Write out exactly, please, the lines from the one containing "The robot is" to the end of the material.

"""

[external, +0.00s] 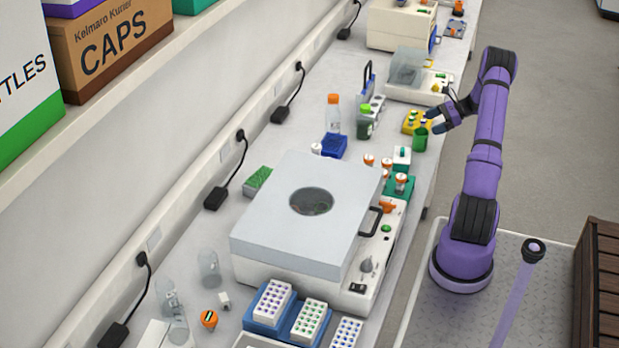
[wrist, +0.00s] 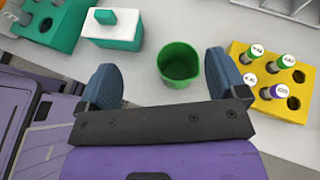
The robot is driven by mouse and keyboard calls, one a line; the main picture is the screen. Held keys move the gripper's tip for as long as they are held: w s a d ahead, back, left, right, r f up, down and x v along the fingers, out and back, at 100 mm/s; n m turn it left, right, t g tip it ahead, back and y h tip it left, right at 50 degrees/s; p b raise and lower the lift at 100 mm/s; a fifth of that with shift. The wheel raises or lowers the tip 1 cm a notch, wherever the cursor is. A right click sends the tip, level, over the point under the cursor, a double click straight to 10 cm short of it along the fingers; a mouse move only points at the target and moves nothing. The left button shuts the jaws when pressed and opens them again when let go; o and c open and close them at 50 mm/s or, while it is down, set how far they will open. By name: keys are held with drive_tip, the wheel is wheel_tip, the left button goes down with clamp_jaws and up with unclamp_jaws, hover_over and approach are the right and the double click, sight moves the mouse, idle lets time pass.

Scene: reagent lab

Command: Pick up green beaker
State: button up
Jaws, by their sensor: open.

"""

Answer:
The robot is driven by mouse and keyboard calls, one a line; the main picture is the screen. Held keys move the gripper's tip for as long as they are held: w s a d ahead, back, left, right, r f up, down and x v along the fingers, out and back, at 100 mm/s; n m turn it left, right, t g tip it ahead, back and y h tip it left, right at 50 degrees/s; p b raise and lower the lift at 100 mm/s; a fifth of that with shift. The wheel raises or lowers the tip 1 cm a notch, wherever the cursor is. A right click sends the tip, level, over the point under the cursor, a double click straight to 10 cm short of it along the fingers; a mouse move only points at the target and moves nothing. The left button shuts the jaws when pressed and opens them again when let go; o and c open and close them at 50 mm/s or, while it is down, set how far they will open. By name: keys are held with drive_tip, the wheel is wheel_tip, the left button goes down with clamp_jaws and up with unclamp_jaws, hover_over and approach are the right and the double click, sight moves the mouse, idle lets time pass.

Scene: reagent lab

Command: Pick up green beaker
State: button up
Jaws, by their sensor: open.

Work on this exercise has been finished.